(DATA EXCERPT)
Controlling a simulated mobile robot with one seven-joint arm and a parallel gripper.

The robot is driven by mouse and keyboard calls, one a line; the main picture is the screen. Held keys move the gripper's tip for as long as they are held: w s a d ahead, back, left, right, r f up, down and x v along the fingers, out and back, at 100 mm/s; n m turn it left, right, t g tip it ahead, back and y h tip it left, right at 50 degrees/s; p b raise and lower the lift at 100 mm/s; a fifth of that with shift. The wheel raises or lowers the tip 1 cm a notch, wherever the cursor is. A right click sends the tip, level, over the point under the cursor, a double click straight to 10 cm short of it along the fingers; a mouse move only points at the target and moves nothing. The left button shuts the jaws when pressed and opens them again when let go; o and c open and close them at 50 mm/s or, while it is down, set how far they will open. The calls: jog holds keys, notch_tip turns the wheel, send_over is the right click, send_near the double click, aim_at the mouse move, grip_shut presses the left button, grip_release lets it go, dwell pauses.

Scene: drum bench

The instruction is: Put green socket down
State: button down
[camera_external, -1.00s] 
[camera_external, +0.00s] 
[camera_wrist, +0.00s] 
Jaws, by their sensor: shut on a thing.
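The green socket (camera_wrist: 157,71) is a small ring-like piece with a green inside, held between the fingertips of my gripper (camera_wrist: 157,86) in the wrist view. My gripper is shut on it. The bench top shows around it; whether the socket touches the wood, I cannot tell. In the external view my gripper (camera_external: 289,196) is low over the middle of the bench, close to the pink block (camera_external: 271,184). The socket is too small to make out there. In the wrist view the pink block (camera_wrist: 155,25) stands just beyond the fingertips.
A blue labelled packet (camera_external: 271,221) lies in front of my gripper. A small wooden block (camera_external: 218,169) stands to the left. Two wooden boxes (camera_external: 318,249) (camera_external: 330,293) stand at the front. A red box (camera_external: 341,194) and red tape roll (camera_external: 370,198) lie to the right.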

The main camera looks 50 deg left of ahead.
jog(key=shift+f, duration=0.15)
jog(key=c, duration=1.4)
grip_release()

(TASK OBJECTIVE)
The lines to be given again exactly are those from the one containing "[camera_external, -1.00s]" up to and including the one containing "[camera_wrist, +0.00s]".

(TASK RESPONSE)
[camera_external, -1.00s] 
[camera_external, +0.00s] 
[camera_wrist, +0.00s] 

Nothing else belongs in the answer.